For general tab-delimited files

`dataset_fromdat <- read.csv("C:/Users/keana/downloads/dataset.dat",
                    sep = "", header = F)`

If all else fails, you can also do “file.choose()” and a pop-up window will give you the file path for your data. Honestly though, I’ve had way more issues using the pop-up windows/drop-down menus than I have just with using code to load in data.

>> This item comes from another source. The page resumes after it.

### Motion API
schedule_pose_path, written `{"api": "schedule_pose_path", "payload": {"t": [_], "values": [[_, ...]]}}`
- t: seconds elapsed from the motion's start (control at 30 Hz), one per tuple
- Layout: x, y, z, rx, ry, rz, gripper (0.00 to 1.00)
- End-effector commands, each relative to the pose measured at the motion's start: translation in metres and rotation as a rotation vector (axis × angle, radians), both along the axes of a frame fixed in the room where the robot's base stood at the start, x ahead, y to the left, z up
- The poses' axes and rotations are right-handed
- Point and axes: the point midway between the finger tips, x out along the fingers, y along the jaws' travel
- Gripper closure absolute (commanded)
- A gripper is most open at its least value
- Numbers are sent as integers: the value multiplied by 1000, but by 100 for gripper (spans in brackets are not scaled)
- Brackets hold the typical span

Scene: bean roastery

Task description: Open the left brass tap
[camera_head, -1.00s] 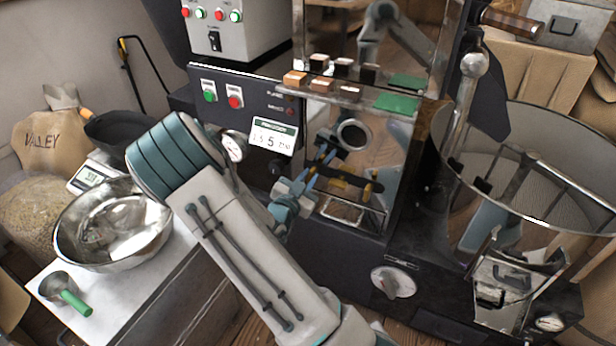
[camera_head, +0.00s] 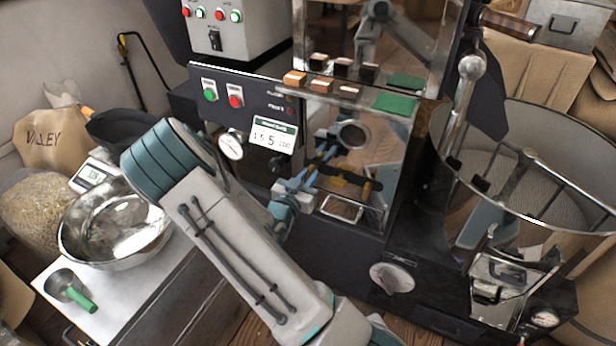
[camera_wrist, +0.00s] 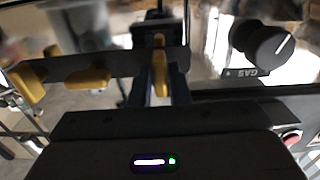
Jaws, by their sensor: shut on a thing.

As I alluded to earlier, you don’t actually have to put in the whole file path to your data to load in your data. As long as your data is in the same folder as your saved R script, then it will still be able to be loaded just with e.g. “read.spss(“dataset.sav”)”. However, I generally advise against this for two reasons. 1) If you open R from anywhere other than that folder, you cannot load the data that way. So if you click the R studio shortcut, R booted from your documents folder (or wherever you installed R), and the working directory is not in the same place your R script is, even if that R script is still open when you open back up R! This is incredibly confusing. You can also always check what your current working directory is using “getwd()”. You can also change your working directory using “setwd()”. However, the second reason is much more important. 2) Reproducibility. One of the unrivaled benefits of R is reproducibility. After your article has been under review for like 6 months, and you can’t remember which variable was named what in SPSS that had these outliers removed for that reason, and the reviewer wants you to do one tiny thing different…that sucks. You don’t have that in R. I have one published paper whose analyses I did (almost) entirely in R, and I can still open my script back up and reproduce everything for that manuscript down to the figure. And, because I included the entire file path for where I got my dataset(s), I can re-locate which exact files I used, rather than having to remember whether I had re-saved a SPSS file since then and if I used dataset_6_19.sav or dataset_6_18.sav.